With the Internet's rise from academic obscurity in the early 1990s to mass use by the middle of the decade, tele-commuting and computer supported distributed work became the order of the day. A wide range of software for computer supported cooperative work was developed to assist the new distributed form of working. Large corporations developed and installed elaborate groupware systems perceiving massive gains in productivity from the introduction of technology [MONTEIRO2000](Monteiro and Hepsøe 2000). Without little or no work apart from introducing the technology, it was believed that groupware and the Internet would change the way organizations cooperated and exchanged expertise [ORLIKOWSKI1992](Orlikowski 1992).
The Apache project uses only an electronic mailing list and a file server in its collaborative work. Yet, it seems to suffice. The mailing list is archived for future reference. That's it when it comes to saving organizational knowledge electronically. No elaborate groupware seems to be required for a relatively large, distributed collaboration effort to succeed. What lessons can be learnt from the Apache project about distributed collaborative work? Aren't the Apache developers exchanging information and knowledge? Can it be that there are other elements other than technology that need to be in place in order for distributed, collaborative work to succeed?

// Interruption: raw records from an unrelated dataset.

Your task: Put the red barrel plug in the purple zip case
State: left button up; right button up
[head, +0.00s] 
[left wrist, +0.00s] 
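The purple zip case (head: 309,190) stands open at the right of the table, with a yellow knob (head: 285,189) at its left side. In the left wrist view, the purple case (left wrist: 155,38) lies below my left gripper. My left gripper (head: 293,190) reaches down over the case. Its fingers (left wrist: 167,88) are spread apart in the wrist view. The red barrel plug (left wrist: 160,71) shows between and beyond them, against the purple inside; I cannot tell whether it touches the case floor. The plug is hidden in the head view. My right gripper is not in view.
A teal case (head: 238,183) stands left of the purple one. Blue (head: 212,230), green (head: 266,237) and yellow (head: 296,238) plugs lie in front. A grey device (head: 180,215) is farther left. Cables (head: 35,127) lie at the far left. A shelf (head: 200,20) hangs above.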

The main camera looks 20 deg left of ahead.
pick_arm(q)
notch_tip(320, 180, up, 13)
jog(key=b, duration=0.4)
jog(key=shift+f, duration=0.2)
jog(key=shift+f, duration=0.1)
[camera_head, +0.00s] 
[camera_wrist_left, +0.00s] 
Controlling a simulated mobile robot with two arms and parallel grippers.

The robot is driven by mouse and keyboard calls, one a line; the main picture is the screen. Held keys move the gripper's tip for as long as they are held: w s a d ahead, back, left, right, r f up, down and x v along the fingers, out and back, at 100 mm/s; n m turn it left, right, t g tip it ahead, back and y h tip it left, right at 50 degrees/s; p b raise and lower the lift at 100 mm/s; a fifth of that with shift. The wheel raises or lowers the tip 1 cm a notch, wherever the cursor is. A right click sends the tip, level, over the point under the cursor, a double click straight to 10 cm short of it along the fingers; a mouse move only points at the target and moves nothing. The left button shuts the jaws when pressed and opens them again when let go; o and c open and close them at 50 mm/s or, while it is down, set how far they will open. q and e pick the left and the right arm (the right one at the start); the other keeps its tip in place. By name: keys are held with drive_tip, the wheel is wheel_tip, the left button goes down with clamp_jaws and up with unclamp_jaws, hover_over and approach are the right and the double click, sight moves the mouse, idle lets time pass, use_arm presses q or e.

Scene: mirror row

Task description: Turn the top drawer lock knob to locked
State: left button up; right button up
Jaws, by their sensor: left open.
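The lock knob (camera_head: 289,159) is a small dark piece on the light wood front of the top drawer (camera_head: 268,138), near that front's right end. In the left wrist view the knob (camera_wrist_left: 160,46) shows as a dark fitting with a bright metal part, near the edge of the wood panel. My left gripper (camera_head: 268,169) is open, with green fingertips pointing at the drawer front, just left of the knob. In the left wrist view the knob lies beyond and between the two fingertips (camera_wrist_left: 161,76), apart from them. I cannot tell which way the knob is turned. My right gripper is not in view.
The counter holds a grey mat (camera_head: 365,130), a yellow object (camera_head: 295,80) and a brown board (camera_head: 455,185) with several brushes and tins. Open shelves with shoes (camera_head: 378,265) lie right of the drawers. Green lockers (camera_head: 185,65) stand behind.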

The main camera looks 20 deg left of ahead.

This thesis is an effort to understand the software systems development practices of the Apache hacker community based on a case study of the Apache project. Is there something in their seemingly ad hoc approach that can shed some new light on how better to develop software? Is there something in their approach that makes this way of developing software more ideally suited for innovation? And in what way does it enable us to say something about distributed computer supported collaborative work?